DATA SHOWN:
• • • •

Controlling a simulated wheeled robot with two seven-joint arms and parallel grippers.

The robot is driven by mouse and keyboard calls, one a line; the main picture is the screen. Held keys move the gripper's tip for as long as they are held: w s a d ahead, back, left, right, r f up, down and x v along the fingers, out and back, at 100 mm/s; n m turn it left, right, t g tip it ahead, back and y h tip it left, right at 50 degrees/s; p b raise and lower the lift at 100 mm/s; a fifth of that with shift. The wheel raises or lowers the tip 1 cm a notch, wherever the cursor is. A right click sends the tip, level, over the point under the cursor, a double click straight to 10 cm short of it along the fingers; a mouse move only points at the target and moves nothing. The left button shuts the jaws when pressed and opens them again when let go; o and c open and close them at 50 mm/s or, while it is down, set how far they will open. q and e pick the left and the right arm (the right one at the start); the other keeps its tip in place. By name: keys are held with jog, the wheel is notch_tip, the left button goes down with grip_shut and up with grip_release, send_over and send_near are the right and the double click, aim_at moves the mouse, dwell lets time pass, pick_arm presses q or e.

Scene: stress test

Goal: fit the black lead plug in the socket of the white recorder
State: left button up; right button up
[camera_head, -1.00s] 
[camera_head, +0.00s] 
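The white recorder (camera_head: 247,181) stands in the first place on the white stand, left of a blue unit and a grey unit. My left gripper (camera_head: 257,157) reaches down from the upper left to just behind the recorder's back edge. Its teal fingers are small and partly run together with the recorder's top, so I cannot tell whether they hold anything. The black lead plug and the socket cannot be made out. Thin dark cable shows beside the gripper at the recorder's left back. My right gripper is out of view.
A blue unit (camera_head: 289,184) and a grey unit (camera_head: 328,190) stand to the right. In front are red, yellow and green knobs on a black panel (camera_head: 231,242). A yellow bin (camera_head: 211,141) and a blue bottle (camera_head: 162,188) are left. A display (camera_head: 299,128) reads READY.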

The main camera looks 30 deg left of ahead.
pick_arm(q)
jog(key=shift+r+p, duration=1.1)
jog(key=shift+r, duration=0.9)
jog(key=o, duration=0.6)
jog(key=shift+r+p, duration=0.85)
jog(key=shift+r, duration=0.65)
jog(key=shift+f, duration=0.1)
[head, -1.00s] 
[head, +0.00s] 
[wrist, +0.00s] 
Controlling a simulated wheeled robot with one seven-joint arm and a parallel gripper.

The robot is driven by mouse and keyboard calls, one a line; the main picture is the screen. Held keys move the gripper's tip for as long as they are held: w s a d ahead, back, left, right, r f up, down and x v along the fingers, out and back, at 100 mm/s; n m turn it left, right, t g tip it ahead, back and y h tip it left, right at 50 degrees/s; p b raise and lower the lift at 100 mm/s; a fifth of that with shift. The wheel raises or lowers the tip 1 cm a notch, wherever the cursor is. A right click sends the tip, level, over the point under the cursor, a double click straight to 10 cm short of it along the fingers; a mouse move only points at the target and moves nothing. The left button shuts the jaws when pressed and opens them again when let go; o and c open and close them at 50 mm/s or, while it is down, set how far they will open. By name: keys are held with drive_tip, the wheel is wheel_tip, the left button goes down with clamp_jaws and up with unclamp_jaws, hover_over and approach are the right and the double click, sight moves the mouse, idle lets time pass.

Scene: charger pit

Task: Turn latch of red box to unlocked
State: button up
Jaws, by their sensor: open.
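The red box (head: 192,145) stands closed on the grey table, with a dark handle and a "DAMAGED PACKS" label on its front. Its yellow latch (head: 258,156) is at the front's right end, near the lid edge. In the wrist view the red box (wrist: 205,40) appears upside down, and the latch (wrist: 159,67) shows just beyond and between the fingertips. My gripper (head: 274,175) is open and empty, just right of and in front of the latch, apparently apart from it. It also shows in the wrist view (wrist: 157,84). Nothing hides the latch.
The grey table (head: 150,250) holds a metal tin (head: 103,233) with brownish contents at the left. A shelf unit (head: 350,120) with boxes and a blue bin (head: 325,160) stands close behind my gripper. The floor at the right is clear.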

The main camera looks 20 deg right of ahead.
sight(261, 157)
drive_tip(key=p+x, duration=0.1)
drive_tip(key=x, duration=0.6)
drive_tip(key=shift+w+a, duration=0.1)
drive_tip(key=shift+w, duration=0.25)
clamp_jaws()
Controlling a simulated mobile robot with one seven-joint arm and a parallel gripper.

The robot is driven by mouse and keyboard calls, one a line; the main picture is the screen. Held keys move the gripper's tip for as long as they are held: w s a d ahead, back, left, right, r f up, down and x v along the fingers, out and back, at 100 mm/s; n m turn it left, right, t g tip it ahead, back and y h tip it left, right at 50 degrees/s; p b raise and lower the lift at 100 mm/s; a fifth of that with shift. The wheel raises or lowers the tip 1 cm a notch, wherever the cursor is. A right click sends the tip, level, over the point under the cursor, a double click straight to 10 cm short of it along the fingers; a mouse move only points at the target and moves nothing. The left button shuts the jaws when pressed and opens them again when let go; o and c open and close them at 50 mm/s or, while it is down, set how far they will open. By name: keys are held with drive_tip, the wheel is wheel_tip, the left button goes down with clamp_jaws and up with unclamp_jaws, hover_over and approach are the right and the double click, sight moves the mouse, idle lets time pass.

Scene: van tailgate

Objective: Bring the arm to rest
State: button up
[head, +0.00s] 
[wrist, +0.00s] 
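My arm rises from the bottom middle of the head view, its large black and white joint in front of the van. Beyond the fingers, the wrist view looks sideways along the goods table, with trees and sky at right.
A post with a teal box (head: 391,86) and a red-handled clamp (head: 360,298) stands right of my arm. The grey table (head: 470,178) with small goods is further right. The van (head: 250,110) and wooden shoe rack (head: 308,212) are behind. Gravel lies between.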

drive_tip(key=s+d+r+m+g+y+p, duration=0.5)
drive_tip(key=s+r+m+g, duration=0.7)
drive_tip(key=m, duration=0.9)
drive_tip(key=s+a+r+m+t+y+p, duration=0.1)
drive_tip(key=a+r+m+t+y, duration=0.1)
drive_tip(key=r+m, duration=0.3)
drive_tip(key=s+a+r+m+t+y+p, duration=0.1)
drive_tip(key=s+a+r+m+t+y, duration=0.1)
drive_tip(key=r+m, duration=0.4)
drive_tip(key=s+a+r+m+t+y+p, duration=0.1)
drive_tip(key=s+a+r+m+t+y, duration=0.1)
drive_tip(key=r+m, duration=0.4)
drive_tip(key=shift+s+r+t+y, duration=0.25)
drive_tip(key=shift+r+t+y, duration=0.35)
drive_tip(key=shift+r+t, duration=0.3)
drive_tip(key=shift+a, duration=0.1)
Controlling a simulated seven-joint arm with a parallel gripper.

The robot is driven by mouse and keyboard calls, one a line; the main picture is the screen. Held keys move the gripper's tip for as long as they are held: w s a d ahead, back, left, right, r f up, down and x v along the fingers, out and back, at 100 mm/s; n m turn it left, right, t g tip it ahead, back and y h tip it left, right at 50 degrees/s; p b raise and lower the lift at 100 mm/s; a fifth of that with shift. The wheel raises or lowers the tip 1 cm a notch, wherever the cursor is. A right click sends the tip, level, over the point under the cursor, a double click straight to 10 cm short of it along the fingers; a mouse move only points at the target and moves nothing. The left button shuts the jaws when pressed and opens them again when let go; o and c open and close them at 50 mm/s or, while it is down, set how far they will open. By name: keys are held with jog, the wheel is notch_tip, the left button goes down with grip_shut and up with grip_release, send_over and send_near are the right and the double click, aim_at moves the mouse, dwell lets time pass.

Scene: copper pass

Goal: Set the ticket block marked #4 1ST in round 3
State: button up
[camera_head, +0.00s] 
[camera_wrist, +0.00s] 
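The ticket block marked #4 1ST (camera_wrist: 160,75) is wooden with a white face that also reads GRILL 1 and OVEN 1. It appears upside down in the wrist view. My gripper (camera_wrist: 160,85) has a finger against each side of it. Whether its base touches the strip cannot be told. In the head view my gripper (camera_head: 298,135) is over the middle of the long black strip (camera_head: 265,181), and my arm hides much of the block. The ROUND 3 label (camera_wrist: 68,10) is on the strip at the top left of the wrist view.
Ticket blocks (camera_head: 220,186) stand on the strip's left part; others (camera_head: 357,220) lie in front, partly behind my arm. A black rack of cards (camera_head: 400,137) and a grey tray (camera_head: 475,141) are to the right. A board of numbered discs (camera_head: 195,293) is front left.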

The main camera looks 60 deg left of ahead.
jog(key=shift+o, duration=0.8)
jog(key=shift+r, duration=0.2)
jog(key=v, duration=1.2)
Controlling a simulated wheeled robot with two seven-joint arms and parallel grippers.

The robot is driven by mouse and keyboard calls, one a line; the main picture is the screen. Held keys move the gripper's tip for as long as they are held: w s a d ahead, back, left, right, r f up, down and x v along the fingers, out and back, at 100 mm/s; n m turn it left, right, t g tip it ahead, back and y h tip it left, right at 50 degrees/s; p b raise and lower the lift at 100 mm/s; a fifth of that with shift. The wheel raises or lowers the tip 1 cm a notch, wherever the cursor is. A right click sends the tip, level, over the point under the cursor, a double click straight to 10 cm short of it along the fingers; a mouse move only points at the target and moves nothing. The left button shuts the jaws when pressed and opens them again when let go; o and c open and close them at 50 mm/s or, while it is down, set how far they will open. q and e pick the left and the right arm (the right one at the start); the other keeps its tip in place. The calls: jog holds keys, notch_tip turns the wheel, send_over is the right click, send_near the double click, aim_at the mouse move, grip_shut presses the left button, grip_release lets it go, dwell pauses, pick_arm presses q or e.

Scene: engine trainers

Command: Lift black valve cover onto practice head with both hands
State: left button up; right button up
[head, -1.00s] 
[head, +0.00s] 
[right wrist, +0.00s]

• • • •

Write out a verbatim copy of the data, beginning with its first line and ending with the line that contains "[camera_head, -1.00s]".

ANSWER TO THIS PROBLEM:
Controlling a simulated wheeled robot with two seven-joint arms and parallel grippers.

The robot is driven by mouse and keyboard calls, one a line; the main picture is the screen. Held keys move the gripper's tip for as long as they are held: w s a d ahead, back, left, right, r f up, down and x v along the fingers, out and back, at 100 mm/s; n m turn it left, right, t g tip it ahead, back and y h tip it left, right at 50 degrees/s; p b raise and lower the lift at 100 mm/s; a fifth of that with shift. The wheel raises or lowers the tip 1 cm a notch, wherever the cursor is. A right click sends the tip, level, over the point under the cursor, a double click straight to 10 cm short of it along the fingers; a mouse move only points at the target and moves nothing. The left button shuts the jaws when pressed and opens them again when let go; o and c open and close them at 50 mm/s or, while it is down, set how far they will open. q and e pick the left and the right arm (the right one at the start); the other keeps its tip in place. By name: keys are held with jog, the wheel is notch_tip, the left button goes down with grip_shut and up with grip_release, send_over and send_near are the right and the double click, aim_at moves the mouse, dwell lets time pass, pick_arm presses q or e.

Scene: stress test

Goal: fit the black lead plug in the socket of the white recorder
State: left button up; right button up
[camera_head, -1.00s] 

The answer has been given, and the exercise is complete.